Question

Write \(2{e^{2x}} + 3{e^{ - 2x}}\) in terms of \(\sinh 2x\)and\(\cosh 2x\).

Short answer

The expression in terms of \(\sin 2x\) and \(\cos 2x\)is;\(2{e^{2x}} + 3{e^{ - 3x}} = - \sinh 2x + 5\cosh 2x\).

Step-by-step solution

Definition of Hyperbolic function

The formulas for the hyperbolic function as shown below:

\(\begin{aligned}\sinh x = \frac{{{e^x} - {e^{ - x}}}}{2}\,\,\,\,\,\,\,\,\,\,\,\,\,\,{\mathop{\rm csch}\nolimits} x = \frac{1}{{\sinh x}}\\\cosh x = \frac{{{e^x} + {e^{ - x}}}}{2}\,\,\,\,\,\,\,\,\,\,\,\,\,{\mathop{\rm sech}\nolimits} x = \frac{1}{{\cosh x}}\\\tanh x = \frac{{\sinh x}}{{\cosh x}}\,\,\,\,\,\,\,\,\,\,\,\,\,\,\,\,\coth x = \frac{{\cosh x}}{{\sinh x}}\end{aligned}\)

Write \(2{e^x} + 3{e^{ - 2x}}\) in terms of \(\sinh 2x\) and \(\cosh 2x\)

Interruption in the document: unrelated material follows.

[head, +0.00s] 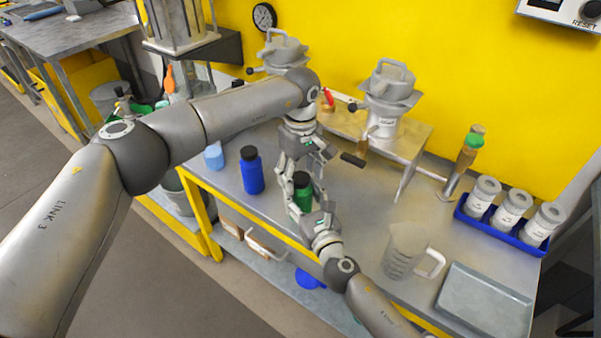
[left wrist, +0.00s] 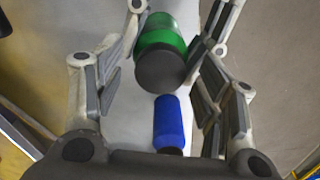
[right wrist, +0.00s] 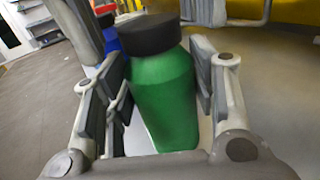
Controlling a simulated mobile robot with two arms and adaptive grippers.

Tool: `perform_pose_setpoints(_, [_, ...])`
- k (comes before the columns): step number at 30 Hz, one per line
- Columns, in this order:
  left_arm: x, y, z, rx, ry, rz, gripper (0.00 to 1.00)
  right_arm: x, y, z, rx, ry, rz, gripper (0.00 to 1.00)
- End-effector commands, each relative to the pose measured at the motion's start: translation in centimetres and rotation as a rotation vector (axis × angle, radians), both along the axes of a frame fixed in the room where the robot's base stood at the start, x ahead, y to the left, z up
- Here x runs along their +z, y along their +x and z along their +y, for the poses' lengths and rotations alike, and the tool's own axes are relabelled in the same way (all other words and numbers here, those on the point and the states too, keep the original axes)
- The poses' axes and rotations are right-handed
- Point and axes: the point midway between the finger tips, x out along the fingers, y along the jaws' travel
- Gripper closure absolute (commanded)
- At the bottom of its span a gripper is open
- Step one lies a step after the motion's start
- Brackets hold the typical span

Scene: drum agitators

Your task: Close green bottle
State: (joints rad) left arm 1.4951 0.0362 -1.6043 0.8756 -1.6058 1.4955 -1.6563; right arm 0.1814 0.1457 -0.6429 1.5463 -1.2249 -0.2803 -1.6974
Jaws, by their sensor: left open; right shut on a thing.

Consider the expression as\(2{e^{2x}} + 3{e^{ - 2x}} = a\sinh 2x + b\cosh 2x\)……(1)

Write the above expression in terms of \({e^x}\) and \({e^{ - x}}\) as shown below:

\(\begin{aligned}2{e^{2x}} + 3{e^{ - 2x}} &= a\left( {\frac{{{e^{2x}} - {e^{ - 2x}}}}{2}} \right) + b\left( {\frac{{{e^{2x}} + {e^{ - 2x}}}}{2}} \right)\\2{e^{2x}} + 3{e^{ - 2x}} &= a\left( {\frac{{{e^{2x}}}}{2} - \frac{{{e^{ - 2x}}}}{2}} \right) + b\left( {\frac{{{e^{2x}}}}{2} + \frac{{{e^{ - 2x}}}}{2}} \right)\\2{e^{2x}} + 3{e^{ - 2x}} &= \frac{a}{2}{e^{2x}} - \frac{a}{2}{e^{ - 2x}} + \frac{b}{2}{e^{2x}} + \frac{b}{2}{e^{ - 2x}}\\2{e^{2x}} + 3{e^{ - 2x}} &= \frac{{a + b}}{2}{e^{2x}} + \frac{{ - a + b}}{2}{e^{ - 2x}}\end{aligned}\)

Compare the terms of \({e^{2x}}\) and \({e^{ - 2x}}\)as shown below:

\(\begin{aligned}\frac{{a + b}}{2} = 2\\a + b = 4\end{aligned}\)……(2)

And,

\(\begin{aligned}\frac{{ - a + b}}{2} = 3\\ - a + b = 6\end{aligned}\)……(3)

Solve the equation (2) and (3) to obtain as shown below:

\(\begin{aligned}2b = 10\\b = 5\end{aligned}\)

Substitute \(b = 5\) in equation (2) as shown below:

\(\begin{aligned}a + 5 &= 4\\a &= 5 - 4\\a &= - 1\end{aligned}\)

Substitute \(a = - 1\) and \(b = 5\) in equation (1) to obtain as shown below:

\(2{e^{2x}} + 3{e^{ - 3x}} = - \sinh 2x + 5\cosh 2x\)

Hence, the expression in terms of \(\sin 2x\) and \(\cos 2x\) is \(2{e^{2x}} + 3{e^{ - 3x}} = - \sinh 2x + 5\cosh 2x\).